### Rows

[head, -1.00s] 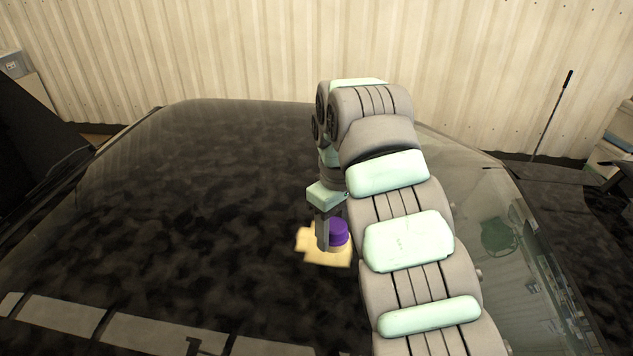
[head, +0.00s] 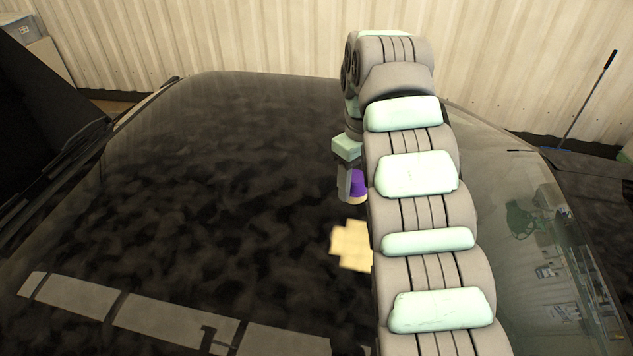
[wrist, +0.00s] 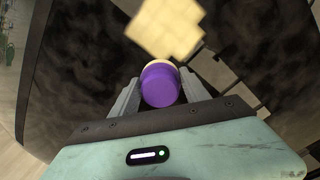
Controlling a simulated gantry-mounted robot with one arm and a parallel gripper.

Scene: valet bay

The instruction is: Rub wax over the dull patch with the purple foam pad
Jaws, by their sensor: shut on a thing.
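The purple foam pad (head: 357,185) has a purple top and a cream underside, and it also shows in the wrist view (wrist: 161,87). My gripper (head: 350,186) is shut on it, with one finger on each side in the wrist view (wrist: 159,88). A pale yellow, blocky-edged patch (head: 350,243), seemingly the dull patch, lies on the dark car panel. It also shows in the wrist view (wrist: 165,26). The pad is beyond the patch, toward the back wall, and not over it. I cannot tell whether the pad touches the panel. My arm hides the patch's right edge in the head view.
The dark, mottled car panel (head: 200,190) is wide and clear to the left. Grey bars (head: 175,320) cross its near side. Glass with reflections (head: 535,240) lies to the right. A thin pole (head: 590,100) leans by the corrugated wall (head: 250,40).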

---

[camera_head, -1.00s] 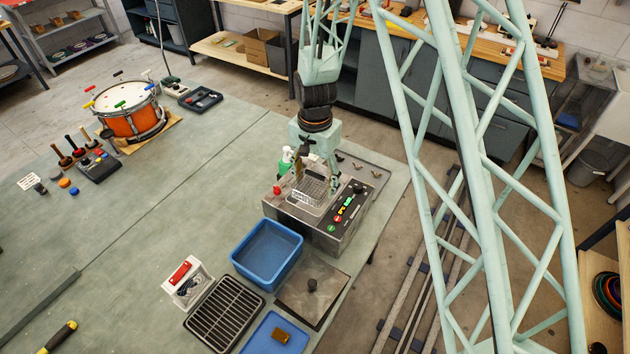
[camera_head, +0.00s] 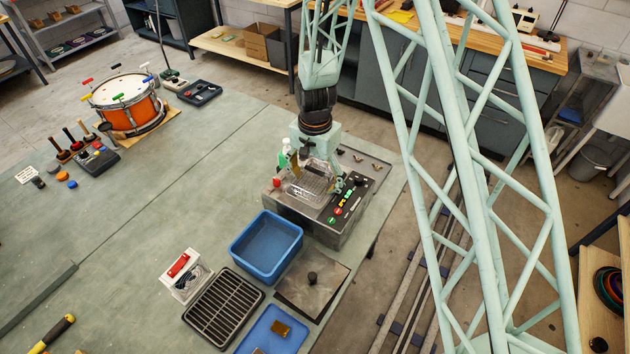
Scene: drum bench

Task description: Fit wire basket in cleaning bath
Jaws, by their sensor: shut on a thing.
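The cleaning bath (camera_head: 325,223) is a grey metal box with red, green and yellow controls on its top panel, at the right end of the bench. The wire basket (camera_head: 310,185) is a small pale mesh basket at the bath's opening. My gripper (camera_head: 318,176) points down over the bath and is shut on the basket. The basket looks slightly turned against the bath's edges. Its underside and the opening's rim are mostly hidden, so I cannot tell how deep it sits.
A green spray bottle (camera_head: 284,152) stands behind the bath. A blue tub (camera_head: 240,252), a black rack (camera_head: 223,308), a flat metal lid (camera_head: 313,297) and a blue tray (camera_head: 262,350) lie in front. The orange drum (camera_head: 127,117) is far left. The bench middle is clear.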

* * *

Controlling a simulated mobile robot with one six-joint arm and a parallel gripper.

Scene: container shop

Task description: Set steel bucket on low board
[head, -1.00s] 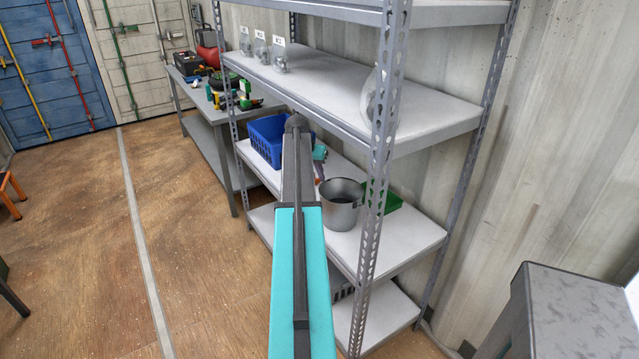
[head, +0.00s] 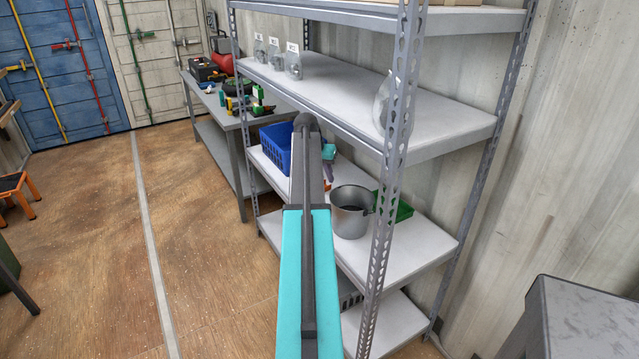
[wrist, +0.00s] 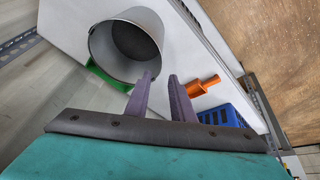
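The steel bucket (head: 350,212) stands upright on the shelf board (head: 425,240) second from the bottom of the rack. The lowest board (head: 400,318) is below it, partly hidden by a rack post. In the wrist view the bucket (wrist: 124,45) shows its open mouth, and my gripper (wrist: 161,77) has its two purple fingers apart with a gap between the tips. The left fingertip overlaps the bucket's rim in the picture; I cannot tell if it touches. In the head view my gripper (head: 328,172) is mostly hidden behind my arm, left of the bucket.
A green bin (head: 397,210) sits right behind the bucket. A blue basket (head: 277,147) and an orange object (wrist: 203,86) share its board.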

### Set problem
Look above for lines with the word "Task" and copy them all.

### Result below
Task description: Fit wire basket in cleaning bath
Task description: Set steel bucket on low board

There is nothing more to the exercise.